#### Given material
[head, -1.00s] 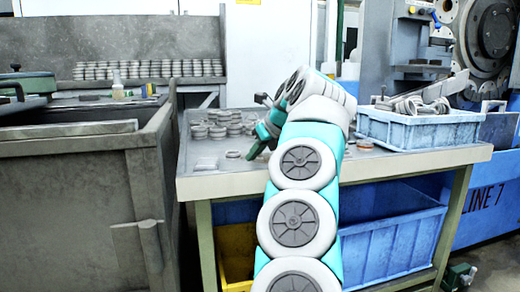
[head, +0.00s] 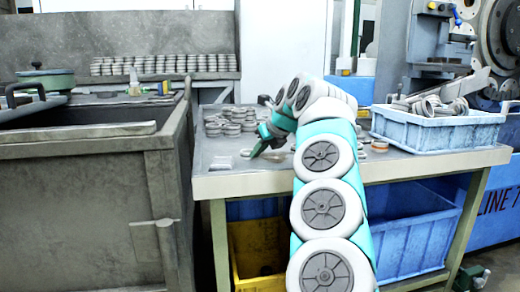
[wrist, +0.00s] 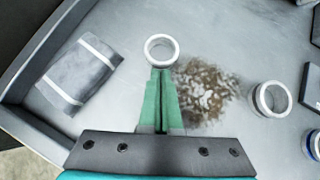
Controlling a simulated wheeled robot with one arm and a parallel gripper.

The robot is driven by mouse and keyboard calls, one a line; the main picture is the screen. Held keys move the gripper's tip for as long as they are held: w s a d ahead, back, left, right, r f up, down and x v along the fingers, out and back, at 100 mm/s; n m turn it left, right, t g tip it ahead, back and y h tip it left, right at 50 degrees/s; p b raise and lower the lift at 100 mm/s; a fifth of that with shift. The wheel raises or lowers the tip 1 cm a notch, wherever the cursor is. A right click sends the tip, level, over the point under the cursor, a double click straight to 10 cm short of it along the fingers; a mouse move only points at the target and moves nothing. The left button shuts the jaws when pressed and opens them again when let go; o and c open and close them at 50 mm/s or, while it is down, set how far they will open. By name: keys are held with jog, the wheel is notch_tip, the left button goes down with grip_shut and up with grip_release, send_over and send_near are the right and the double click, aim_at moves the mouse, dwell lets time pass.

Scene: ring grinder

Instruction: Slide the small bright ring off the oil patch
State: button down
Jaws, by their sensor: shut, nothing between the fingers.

#### Set exercise
Without the pictures, transcribe the listing above exactly.

#### Solved exercise
[head, -1.00s] 
[head, +0.00s] 
[wrist, +0.00s] 
Controlling a simulated wheeled robot with one arm and a parallel gripper.

The robot is driven by mouse and keyboard calls, one a line; the main picture is the screen. Held keys move the gripper's tip for as long as they are held: w s a d ahead, back, left, right, r f up, down and x v along the fingers, out and back, at 100 mm/s; n m turn it left, right, t g tip it ahead, back and y h tip it left, right at 50 degrees/s; p b raise and lower the lift at 100 mm/s; a fifth of that with shift. The wheel raises or lowers the tip 1 cm a notch, wherever the cursor is. A right click sends the tip, level, over the point under the cursor, a double click straight to 10 cm short of it along the fingers; a mouse move only points at the target and moves nothing. The left button shuts the jaws when pressed and opens them again when let go; o and c open and close them at 50 mm/s or, while it is down, set how far they will open. By name: keys are held with jog, the wheel is notch_tip, the left button goes down with grip_shut and up with grip_release, send_over and send_near are the right and the double click, aim_at moves the mouse, dwell lets time pass.

Scene: ring grinder

Instruction: Slide the small bright ring off the oil patch
State: button down
Jaws, by their sensor: shut, nothing between the fingers.

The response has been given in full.